# ML0 Assignment
**You have to submit your solutions in a Jupyter Notebook. For theoretical questions you have to use markdown in the notebook itself. Explain things clearly and provide comments wherever you seem necessary.**
## Linear and Logistic Regression
Q1: a) We usually estimate the mean of the distribution $p(y|x)$, why ?.
b) In vanilla Linear Regression, we consider $p(y|x) = \mathcal{N}(y; \mu, \sigma)$ we usually take $\mu = w*x$ and $\sigma = I$. Code a vanilla linear regression under this setting. Discuss the effect of choice of sigma over final objective. Is parameterizing sigma really helpful? Explain.
Q2 : You are given 2 variables x and y and corresponding to them you are given 3 different train sets and test sets. Their name is A, B, C. Out of these three one train set and one test set is from the actual data distribution without any errors. Train 3 different linear regression models using [this](https://scikit-learn.org/stable/modules/generated/sklearn.linear_model.LinearRegression.html). Your task is to determine from the given datasets which set is from the actual distribution by assessing each model on each type of test set. For the other datasets find out how do the differ from the actual data distribution. Plot the error terms of these datasets and determine its distribution type and parameters. You might use scikitlearn's Mean Squared Error functions or Mean Absolute Error. Dataset can be found [here](https://drive.google.com/drive/folders/1MiN546HNZm6EKa1Mj3vP3ZeETHIZI3B0?usp=sharing).
**Note:** The dataset whose files name is A in test set as well as train set may not correspond to the same data distribution.
Q3 : Implement logistic regression from scratch. Generate your custom toy dataset for the same using NumPy. Taking the log likelihood loss function $l(\theta$), use 2 iterative optimization algorithms, (a) Batch Gradient Descent and (b) Fisher scoring (Newton's method) for minimising the loss. Code both these algorithms from scratch too and derive important comparative conclusions from the 2 optimization techniques over the same training dataset (example- convergence speed, runtime complexity etc.) and represent them in any way you like.
*Reading link for [Fisher scoring method](https://hua-zhou.github.io/teaching/biostatm280-2017spring/slides/18-newton/newton.html). You may also refer CS229 notes (topic 7) to read about this.
(**Please note:** Do not use any pre-defined Python class to code any part of the above question such as the ones in Sklearn. The solution should be a step-wise version coded by you representing the mathematical aspect of each step. You can, however use Sklearn for quantifying the comparative conclusions if you wish.)

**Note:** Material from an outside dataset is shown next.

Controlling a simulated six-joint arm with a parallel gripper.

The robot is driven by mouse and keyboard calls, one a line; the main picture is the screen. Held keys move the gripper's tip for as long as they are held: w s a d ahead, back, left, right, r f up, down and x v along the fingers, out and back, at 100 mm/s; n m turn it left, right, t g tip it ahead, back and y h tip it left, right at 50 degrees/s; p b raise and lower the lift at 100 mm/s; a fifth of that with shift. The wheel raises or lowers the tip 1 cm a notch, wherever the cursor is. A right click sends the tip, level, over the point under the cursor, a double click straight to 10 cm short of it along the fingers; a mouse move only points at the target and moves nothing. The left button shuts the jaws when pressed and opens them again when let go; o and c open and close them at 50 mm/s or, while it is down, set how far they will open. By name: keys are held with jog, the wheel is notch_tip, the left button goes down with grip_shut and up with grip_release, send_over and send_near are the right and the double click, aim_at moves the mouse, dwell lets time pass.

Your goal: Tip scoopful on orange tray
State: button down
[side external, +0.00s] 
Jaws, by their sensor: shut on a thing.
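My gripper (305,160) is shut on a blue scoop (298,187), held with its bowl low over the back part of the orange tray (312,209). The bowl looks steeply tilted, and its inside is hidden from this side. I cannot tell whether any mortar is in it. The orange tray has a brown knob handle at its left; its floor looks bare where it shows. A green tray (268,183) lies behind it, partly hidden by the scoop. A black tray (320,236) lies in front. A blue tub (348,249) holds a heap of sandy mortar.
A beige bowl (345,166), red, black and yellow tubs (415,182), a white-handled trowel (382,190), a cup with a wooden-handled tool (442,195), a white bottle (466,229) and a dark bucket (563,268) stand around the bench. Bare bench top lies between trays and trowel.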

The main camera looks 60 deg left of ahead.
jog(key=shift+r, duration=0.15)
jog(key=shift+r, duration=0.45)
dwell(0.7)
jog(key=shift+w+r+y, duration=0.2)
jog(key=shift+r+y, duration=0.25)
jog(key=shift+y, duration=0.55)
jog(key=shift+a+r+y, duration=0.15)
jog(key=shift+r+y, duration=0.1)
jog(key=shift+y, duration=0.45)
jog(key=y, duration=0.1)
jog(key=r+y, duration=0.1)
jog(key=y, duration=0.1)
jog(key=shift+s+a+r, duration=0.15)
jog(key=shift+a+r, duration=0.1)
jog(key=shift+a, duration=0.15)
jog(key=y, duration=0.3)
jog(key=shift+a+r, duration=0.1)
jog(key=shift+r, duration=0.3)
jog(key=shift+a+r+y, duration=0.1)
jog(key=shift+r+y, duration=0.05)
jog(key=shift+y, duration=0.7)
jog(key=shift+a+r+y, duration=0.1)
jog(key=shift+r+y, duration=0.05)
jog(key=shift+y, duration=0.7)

Q 4: For each of parts, indicate whether we would generally expect the performance of a flexible statistical learning method to be better or worse than an inflexible method. Justify your answer using concepts covered during the lecture and try to hit upon certain key-terms. Also, discuss the bias and variance tradeoff in each scenario.
a. The sample size n is extremely large, and the number of predictors p is small.
b. The number of predictors p is extremely large, and the number of observations n is small.
c. The relationship between the predictors and response is highly non-linear.
## Exponential Family and GLMs
1. a) Consider the geometric distribution parameterized by φ: $$p(y;\phi)=(1-\phi)^{y-1}\phi,\;y=1,2,3,\dots$$ Show that the geometric distribution is in the exponential family, and give $b(y)$, $η$,
$T (y)$, and $a(η)$.
b) Consider performing regression using a GLM model with a geometric response variable. What is the canonical response function for the family? You may use the fact
that the mean of a geometric distribution is given by $1/\phi$.
c) For a training set $\{(x(i), y(i)); i = 1, . . . , m\}$, let the log-likelihood of an example
be $\log p(y(i)|x(i); θ)$. By taking the derivative of the log-likelihood with respect to
$θ_j$ , derive the stochastic gradient ascent rule for learning using a GLM model with
goemetric responses $y$ and the canonical response function.
3. Consider any Exponential family distribution and create a regression model from that. Clearly state what you are trying to estimate. Obtain a loss function for it and generate a simple dataset corresponding to it. Train the corresponding regression model on the created dataset.
**Note:** For this part you need to code your model from scratch.